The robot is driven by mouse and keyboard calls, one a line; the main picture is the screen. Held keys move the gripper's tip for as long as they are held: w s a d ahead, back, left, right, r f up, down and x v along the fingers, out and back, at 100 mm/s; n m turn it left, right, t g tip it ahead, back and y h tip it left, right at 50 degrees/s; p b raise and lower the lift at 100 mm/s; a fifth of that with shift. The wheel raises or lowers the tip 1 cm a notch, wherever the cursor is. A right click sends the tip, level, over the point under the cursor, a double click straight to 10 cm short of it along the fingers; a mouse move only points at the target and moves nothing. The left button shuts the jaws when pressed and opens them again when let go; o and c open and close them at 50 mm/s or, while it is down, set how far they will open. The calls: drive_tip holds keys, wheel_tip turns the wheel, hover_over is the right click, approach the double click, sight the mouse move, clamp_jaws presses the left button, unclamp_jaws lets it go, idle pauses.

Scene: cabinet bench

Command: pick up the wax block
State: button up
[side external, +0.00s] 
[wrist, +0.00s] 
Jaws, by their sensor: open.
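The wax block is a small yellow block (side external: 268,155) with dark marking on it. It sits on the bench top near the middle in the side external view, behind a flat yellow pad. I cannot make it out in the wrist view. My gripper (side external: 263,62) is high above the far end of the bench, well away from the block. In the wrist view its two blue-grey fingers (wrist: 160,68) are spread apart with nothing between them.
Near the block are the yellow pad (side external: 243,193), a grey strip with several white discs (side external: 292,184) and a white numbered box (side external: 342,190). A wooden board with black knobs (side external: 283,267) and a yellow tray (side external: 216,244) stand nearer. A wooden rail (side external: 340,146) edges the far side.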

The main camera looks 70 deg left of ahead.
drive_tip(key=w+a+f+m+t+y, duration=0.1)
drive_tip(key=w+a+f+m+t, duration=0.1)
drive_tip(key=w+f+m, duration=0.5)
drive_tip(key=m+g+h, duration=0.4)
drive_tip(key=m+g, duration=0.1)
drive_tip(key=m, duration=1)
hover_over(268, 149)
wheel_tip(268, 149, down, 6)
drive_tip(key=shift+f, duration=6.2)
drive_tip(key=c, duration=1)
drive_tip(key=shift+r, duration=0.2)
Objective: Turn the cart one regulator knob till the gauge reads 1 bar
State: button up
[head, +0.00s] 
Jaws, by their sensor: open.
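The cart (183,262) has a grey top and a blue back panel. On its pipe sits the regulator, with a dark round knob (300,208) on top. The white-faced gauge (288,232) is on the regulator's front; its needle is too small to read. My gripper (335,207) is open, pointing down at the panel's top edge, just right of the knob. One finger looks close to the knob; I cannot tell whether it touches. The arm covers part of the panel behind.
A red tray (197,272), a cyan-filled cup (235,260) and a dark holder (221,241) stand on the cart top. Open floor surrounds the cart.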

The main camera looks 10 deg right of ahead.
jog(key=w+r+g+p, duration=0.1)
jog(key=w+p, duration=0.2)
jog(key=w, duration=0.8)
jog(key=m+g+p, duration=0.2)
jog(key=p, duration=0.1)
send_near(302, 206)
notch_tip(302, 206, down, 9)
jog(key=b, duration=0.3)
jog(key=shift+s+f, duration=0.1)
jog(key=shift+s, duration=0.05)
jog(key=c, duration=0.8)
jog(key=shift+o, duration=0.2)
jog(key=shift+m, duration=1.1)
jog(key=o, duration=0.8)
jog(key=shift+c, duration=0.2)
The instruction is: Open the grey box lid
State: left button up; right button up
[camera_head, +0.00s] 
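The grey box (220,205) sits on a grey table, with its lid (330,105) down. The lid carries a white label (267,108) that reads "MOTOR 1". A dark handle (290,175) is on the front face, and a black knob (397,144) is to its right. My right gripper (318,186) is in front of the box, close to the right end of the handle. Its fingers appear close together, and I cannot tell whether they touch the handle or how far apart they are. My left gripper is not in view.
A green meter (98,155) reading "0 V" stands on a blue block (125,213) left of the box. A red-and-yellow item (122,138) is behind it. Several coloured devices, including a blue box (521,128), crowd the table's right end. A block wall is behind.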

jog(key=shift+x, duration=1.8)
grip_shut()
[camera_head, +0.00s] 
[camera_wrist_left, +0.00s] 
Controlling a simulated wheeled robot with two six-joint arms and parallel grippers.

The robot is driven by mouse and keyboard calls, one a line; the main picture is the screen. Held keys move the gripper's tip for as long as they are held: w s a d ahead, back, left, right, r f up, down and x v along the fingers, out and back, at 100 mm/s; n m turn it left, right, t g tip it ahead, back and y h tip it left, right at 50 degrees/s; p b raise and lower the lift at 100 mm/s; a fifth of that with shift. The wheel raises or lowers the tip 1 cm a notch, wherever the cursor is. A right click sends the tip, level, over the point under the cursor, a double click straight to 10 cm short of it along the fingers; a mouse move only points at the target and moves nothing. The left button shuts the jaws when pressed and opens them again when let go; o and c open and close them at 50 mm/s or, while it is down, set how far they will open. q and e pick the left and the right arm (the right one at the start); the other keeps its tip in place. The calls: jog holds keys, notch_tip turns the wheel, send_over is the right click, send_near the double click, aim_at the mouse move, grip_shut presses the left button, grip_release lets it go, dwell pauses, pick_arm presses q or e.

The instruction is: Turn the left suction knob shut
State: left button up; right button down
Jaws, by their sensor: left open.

■ Instruction ■
Your task is to return the full listing exactly as it was given.

■ Correct answer ■
The robot is driven by mouse and keyboard calls, one a line; the main picture is the screen. Held keys move the gripper's tip for as long as they are held: w s a d ahead, back, left, right, r f up, down and x v along the fingers, out and back, at 100 mm/s; n m turn it left, right, t g tip it ahead, back and y h tip it left, right at 50 degrees/s; p b raise and lower the lift at 100 mm/s; a fifth of that with shift. The wheel raises or lowers the tip 1 cm a notch, wherever the cursor is. A right click sends the tip, level, over the point under the cursor, a double click straight to 10 cm short of it along the fingers; a mouse move only points at the target and moves nothing. The left button shuts the jaws when pressed and opens them again when let go; o and c open and close them at 50 mm/s or, while it is down, set how far they will open. The calls: drive_tip holds keys, wheel_tip turns the wheel, hover_over is the right click, approach the double click, sight the mouse move, clamp_jaws presses the left button, unclamp_jaws lets it go, idle pauses.

Scene: cabinet bench

Command: pick up the wax block
State: button up
[side external, +0.00s] 
[wrist, +0.00s] 
Jaws, by their sensor: open.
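The wax block is a small yellow block (side external: 268,155) with dark marking on it. It sits on the bench top near the middle in the side external view, behind a flat yellow pad. I cannot make it out in the wrist view. My gripper (side external: 263,62) is high above the far end of the bench, well away from the block. In the wrist view its two blue-grey fingers (wrist: 160,68) are spread apart with nothing between them.
Near the block are the yellow pad (side external: 243,193), a grey strip with several white discs (side external: 292,184) and a white numbered box (side external: 342,190). A wooden board with black knobs (side external: 283,267) and a yellow tray (side external: 216,244) stand nearer. A wooden rail (side external: 340,146) edges the far side.

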The main camera looks 70 deg left of ahead.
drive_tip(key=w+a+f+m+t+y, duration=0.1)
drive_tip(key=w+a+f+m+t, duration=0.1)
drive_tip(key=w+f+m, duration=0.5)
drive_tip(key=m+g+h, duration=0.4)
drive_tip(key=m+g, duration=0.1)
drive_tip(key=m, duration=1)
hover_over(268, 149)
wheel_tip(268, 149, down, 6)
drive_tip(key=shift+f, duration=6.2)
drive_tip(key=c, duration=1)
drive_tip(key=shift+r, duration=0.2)
Objective: Turn the cart one regulator knob till the gauge reads 1 bar
State: button up
[head, +0.00s] 
Jaws, by their sensor: open.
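The cart (183,262) has a grey top and a blue back panel. On its pipe sits the regulator, with a dark round knob (300,208) on top. The white-faced gauge (288,232) is on the regulator's front; its needle is too small to read. My gripper (335,207) is open, pointing down at the panel's top edge, just right of the knob. One finger looks close to the knob; I cannot tell whether it touches. The arm covers part of the panel behind.
A red tray (197,272), a cyan-filled cup (235,260) and a dark holder (221,241) stand on the cart top. Open floor surrounds the cart.

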The main camera looks 10 deg right of ahead.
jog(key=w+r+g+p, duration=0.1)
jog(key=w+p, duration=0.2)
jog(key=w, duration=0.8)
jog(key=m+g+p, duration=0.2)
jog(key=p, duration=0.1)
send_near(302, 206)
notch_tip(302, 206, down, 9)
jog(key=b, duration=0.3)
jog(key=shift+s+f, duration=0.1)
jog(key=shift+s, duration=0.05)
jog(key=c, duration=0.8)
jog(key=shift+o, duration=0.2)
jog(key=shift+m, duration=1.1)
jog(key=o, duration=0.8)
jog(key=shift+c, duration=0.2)
The instruction is: Open the grey box lid
State: left button up; right button up
[camera_head, +0.00s] 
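The grey box (220,205) sits on a grey table, with its lid (330,105) down. The lid carries a white label (267,108) that reads "MOTOR 1". A dark handle (290,175) is on the front face, and a black knob (397,144) is to its right. My right gripper (318,186) is in front of the box, close to the right end of the handle. Its fingers appear close together, and I cannot tell whether they touch the handle or how far apart they are. My left gripper is not in view.
A green meter (98,155) reading "0 V" stands on a blue block (125,213) left of the box. A red-and-yellow item (122,138) is behind it. Several coloured devices, including a blue box (521,128), crowd the table's right end. A block wall is behind.

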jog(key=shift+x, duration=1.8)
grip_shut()
[camera_head, +0.00s] 
[camera_wrist_left, +0.00s] 
Controlling a simulated wheeled robot with two six-joint arms and parallel grippers.

The robot is driven by mouse and keyboard calls, one a line; the main picture is the screen. Held keys move the gripper's tip for as long as they are held: w s a d ahead, back, left, right, r f up, down and x v along the fingers, out and back, at 100 mm/s; n m turn it left, right, t g tip it ahead, back and y h tip it left, right at 50 degrees/s; p b raise and lower the lift at 100 mm/s; a fifth of that with shift. The wheel raises or lowers the tip 1 cm a notch, wherever the cursor is. A right click sends the tip, level, over the point under the cursor, a double click straight to 10 cm short of it along the fingers; a mouse move only points at the target and moves nothing. The left button shuts the jaws when pressed and opens them again when let go; o and c open and close them at 50 mm/s or, while it is down, set how far they will open. q and e pick the left and the right arm (the right one at the start); the other keeps its tip in place. The calls: jog holds keys, notch_tip turns the wheel, send_over is the right click, send_near the double click, aim_at the mouse move, grip_shut presses the left button, grip_release lets it go, dwell pauses, pick_arm presses q or e.

The instruction is: Turn the left suction knob shut
State: left button up; right button down
Jaws, by their sensor: left open.

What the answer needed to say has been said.